▶ The exercise: Repeat the material below exactly, with no pictures.

▶ Raw data:
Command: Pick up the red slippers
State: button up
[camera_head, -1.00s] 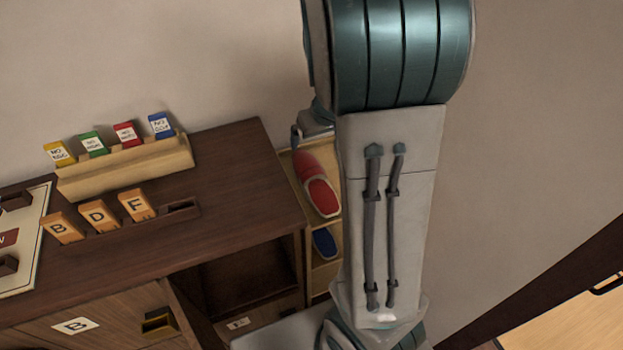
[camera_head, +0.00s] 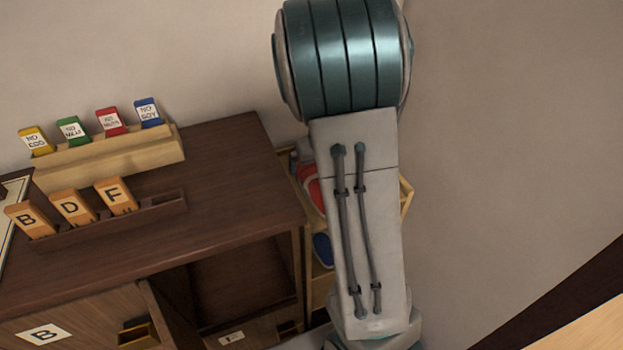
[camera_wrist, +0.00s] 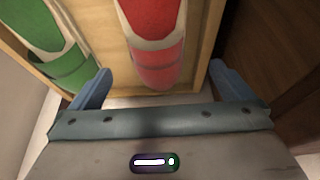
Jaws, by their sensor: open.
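A red slipper (camera_wrist: 153,45) with a pale insole lies on a light wooden shelf in the wrist view. Its rounded red end points toward my gripper. My gripper (camera_wrist: 156,84) is open, with one blue-grey finger on each side of that end, and nothing is gripped. I cannot tell whether the fingers touch the slipper. In the head view, part of the red slipper (camera_head: 313,188) shows beside the dark cabinet, and my arm hides the rest of it and most of the shelf. Only one red slipper can be made out clearly.
A green slipper (camera_wrist: 45,45) lies left of the red one. A blue slipper (camera_head: 322,249) is lower on the wooden rack (camera_head: 406,195). The dark cabinet (camera_head: 230,190) stands close on the left, holding lettered tags (camera_head: 72,207) and a box of coloured cards (camera_head: 110,155).

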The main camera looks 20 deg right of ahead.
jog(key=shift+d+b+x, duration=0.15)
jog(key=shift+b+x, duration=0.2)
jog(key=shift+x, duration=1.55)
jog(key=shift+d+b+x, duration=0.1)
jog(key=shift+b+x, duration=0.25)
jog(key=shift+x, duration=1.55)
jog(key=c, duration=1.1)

▶ Written reply:
Command: Pick up the red slippers
State: button up
[camera_head, -1.00s] 
[camera_head, +0.00s] 
[camera_wrist, +0.00s] 
Jaws, by their sensor: open.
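A red slipper (camera_wrist: 153,45) with a pale insole lies on a light wooden shelf in the wrist view. Its rounded red end points toward my gripper. My gripper (camera_wrist: 156,84) is open, with one blue-grey finger on each side of that end, and nothing is gripped. I cannot tell whether the fingers touch the slipper. In the head view, part of the red slipper (camera_head: 313,188) shows beside the dark cabinet, and my arm hides the rest of it and most of the shelf. Only one red slipper can be made out clearly.
A green slipper (camera_wrist: 45,45) lies left of the red one. A blue slipper (camera_head: 322,249) is lower on the wooden rack (camera_head: 406,195). The dark cabinet (camera_head: 230,190) stands close on the left, holding lettered tags (camera_head: 72,207) and a box of coloured cards (camera_head: 110,155).

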The main camera looks 20 deg right of ahead.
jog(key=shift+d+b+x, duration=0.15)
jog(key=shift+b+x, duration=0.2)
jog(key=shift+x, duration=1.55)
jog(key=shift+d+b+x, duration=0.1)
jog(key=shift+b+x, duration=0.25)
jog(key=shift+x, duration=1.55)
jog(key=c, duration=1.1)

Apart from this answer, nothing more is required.